### Records for this exercise ###

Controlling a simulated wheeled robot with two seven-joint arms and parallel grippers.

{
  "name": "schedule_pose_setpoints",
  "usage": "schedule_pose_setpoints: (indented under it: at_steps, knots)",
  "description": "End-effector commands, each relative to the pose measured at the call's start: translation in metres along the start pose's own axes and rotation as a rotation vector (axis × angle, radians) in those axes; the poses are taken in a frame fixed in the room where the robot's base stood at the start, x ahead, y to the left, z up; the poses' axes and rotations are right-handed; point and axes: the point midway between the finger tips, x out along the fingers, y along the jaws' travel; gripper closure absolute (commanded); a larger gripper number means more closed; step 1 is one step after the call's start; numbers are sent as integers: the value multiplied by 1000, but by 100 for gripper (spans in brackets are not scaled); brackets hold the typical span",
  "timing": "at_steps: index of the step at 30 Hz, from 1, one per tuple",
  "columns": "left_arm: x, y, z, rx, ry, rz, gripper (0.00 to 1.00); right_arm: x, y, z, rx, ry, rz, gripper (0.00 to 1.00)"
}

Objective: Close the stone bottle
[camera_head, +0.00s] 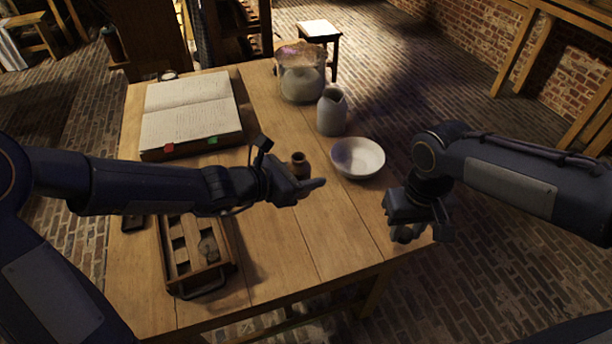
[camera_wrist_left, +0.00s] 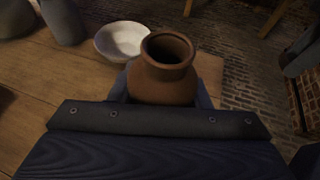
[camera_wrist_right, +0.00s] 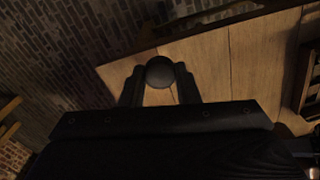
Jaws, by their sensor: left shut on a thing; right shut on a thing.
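A small brown bottle (camera_head: 299,164) with a flared rim and an open mouth is held upright in my left gripper (camera_head: 303,187), over the middle of the table. In the left wrist view the bottle (camera_wrist_left: 166,72) sits between the fingers, and its mouth is dark and uncovered. My right gripper (camera_head: 408,225) is shut on a small round dark piece (camera_wrist_right: 160,72), perhaps a stopper. The piece also shows below the fingers in the head view (camera_head: 402,235), near the table's right front corner. The bottle and the round piece are well apart.
A white bowl (camera_head: 358,158) stands right of the bottle, with a grey jug (camera_head: 332,112) and a larger pale vessel (camera_head: 301,75) behind. An open book (camera_head: 190,112) lies at the back left. A wooden tray (camera_head: 203,274) lies at the front left. The table front (camera_head: 290,265) is clear.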

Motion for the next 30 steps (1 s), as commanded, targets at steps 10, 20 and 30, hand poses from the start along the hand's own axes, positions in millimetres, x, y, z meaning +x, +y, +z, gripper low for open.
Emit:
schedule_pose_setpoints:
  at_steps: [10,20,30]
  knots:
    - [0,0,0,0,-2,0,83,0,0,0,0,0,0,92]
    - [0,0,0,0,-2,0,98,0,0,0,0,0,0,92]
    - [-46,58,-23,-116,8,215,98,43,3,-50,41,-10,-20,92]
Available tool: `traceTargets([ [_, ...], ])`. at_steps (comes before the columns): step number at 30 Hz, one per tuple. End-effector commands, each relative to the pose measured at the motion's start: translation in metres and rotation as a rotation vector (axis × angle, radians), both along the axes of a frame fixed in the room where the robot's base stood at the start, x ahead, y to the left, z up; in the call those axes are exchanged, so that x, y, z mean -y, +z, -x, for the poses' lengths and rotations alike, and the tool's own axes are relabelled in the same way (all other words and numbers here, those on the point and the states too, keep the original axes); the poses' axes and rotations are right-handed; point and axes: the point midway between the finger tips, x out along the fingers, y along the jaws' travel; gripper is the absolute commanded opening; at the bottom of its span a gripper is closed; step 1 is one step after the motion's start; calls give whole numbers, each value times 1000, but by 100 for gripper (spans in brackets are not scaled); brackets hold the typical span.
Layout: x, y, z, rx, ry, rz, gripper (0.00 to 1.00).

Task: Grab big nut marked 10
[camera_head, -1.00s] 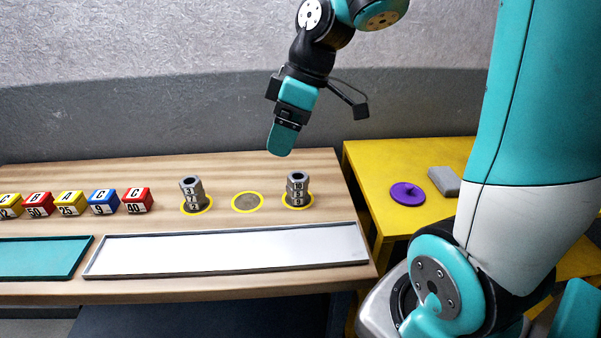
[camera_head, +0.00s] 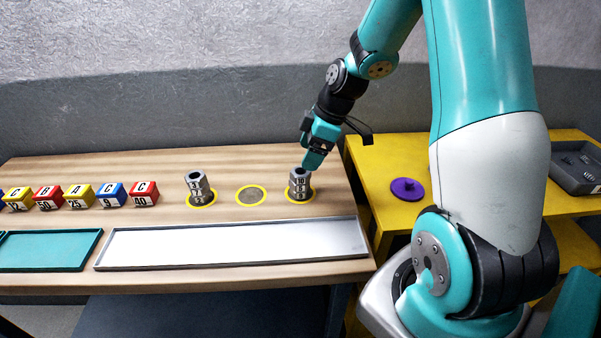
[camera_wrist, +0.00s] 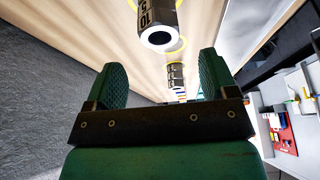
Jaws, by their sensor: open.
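The nut marked 10 (camera_head: 299,179) is a grey hex nut on top of the right stack, which stands upright on the yellow-ringed spot at the right of the wooden table. In the wrist view the nut marked 10 (camera_wrist: 150,20) shows near the top edge, with its round hole toward me. My gripper (camera_head: 312,163) is just above and slightly right of this stack in the head view. In the wrist view my gripper (camera_wrist: 162,75) has its two green fingers apart with nothing between them, and the nut lies beyond their tips.
Another nut stack (camera_head: 197,186) stands on the left ring. The middle ring (camera_head: 251,196) is empty. Several lettered blocks (camera_head: 110,196) stand further left. A white tray (camera_head: 235,243) and a teal tray (camera_head: 45,250) lie in front. A purple knobbed disc (camera_head: 407,189) sits on the yellow table (camera_head: 375,160).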

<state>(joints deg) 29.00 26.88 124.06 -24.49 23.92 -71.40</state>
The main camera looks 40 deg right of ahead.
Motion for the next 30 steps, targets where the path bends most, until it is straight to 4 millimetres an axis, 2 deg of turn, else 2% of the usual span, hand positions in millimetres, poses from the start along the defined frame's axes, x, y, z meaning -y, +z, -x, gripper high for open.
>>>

###

▶ Short exercise: Repeat the records in full, exactly as they appear, without the pictures.

▶ Exercise result:
Controlling a simulated wheeled robot with two seven-joint arms and parallel grippers.

{
  "name": "schedule_pose_setpoints",
  "usage": "schedule_pose_setpoints: (indented under it: at_steps, knots)",
  "description": "End-effector commands, each relative to the pose measured at the call's start: translation in metres along the start pose's own axes and rotation as a rotation vector (axis × angle, radians) in those axes; the poses are taken in a frame fixed in the room where the robot's base stood at the start, x ahead, y to the left, z up; the poses' axes and rotations are right-handed; point and axes: the point midway between the finger tips, x out along the fingers, y along the jaws' travel; gripper closure absolute (commanded); a larger gripper number means more closed; step 1 is one step after the call's start; numbers are sent as integers: the value multiplied by 1000, but by 100 for gripper (spans in brackets are not scaled); brackets hold the typical span",
  "timing": "at_steps: index of the step at 30 Hz, from 1, one per tuple",
  "columns": "left_arm: x, y, z, rx, ry, rz, gripper (0.00 to 1.00); right_arm: x, y, z, rx, ry, rz, gripper (0.00 to 1.00)"
}

Objective: Close the stone bottle
[camera_head, +0.00s] 
[camera_wrist_left, +0.00s] 
[camera_wrist_right, +0.00s] 
Jaws, by their sensor: left shut on a thing; right shut on a thing.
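A small brown bottle (camera_head: 299,164) with a flared rim and an open mouth is held upright in my left gripper (camera_head: 303,187), over the middle of the table. In the left wrist view the bottle (camera_wrist_left: 166,72) sits between the fingers, and its mouth is dark and uncovered. My right gripper (camera_head: 408,225) is shut on a small round dark piece (camera_wrist_right: 160,72), perhaps a stopper. The piece also shows below the fingers in the head view (camera_head: 402,235), near the table's right front corner. The bottle and the round piece are well apart.
A white bowl (camera_head: 358,158) stands right of the bottle, with a grey jug (camera_head: 332,112) and a larger pale vessel (camera_head: 301,75) behind. An open book (camera_head: 190,112) lies at the back left. A wooden tray (camera_head: 203,274) lies at the front left. The table front (camera_head: 290,265) is clear.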

Motion for the next 30 steps (1 s), as commanded, targets at steps 10, 20 and 30, hand poses from the start along the hand's own axes, positions in millimetres, x, y, z meaning +x, +y, +z, gripper low for open.
Emit:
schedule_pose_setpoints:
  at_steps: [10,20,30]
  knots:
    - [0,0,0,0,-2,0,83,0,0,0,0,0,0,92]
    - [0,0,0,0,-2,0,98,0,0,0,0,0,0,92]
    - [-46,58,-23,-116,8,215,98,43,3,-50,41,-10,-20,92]
Available tool: `traceTargets([ [_, ...], ])`. at_steps (comes before the columns): step number at 30 Hz, one per tuple. End-effector commands, each relative to the pose measured at the motion's start: translation in metres and rotation as a rotation vector (axis × angle, radians), both along the axes of a frame fixed in the room where the robot's base stood at the start, x ahead, y to the left, z up; in the call those axes are exchanged, so that x, y, z mean -y, +z, -x, for the poses' lengths and rotations alike, and the tool's own axes are relabelled in the same way (all other words and numbers here, those on the point and the states too, keep the original axes); the poses' axes and rotations are right-handed; point and axes: the point midway between the finger tips, x out along the fingers, y along the jaws' travel; gripper is the absolute commanded opening; at the bottom of its span a gripper is closed; step 1 is one step after the motion's start; calls give whole numbers, each value times 1000, but by 100 for gripper (spans in brackets are not scaled); brackets hold the typical span.
Layout: x, y, z, rx, ry, rz, gripper (0.00 to 1.00).

Task: Grab big nut marked 10
[camera_head, -1.00s] 
[camera_head, +0.00s] 
[camera_wrist, +0.00s] 
Jaws, by their sensor: open.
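The nut marked 10 (camera_head: 299,179) is a grey hex nut on top of the right stack, which stands upright on the yellow-ringed spot at the right of the wooden table. In the wrist view the nut marked 10 (camera_wrist: 150,20) shows near the top edge, with its round hole toward me. My gripper (camera_head: 312,163) is just above and slightly right of this stack in the head view. In the wrist view my gripper (camera_wrist: 162,75) has its two green fingers apart with nothing between them, and the nut lies beyond their tips.
Another nut stack (camera_head: 197,186) stands on the left ring. The middle ring (camera_head: 251,196) is empty. Several lettered blocks (camera_head: 110,196) stand further left. A white tray (camera_head: 235,243) and a teal tray (camera_head: 45,250) lie in front. A purple knobbed disc (camera_head: 407,189) sits on the yellow table (camera_head: 375,160).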

<state>(joints deg) 29.00 26.88 124.06 -24.49 23.92 -71.40</state>
The main camera looks 40 deg right of ahead.
Motion for the next 30 steps, targets where the path bends most, until it is straight to 4 millimetres an axis, 2 deg of turn, else 2% of the usual span, hand positions in millimetres, poses from the start along the defined frame's axes, x, y, z meaning -y, +z, -x, gripper high for open.
>>>

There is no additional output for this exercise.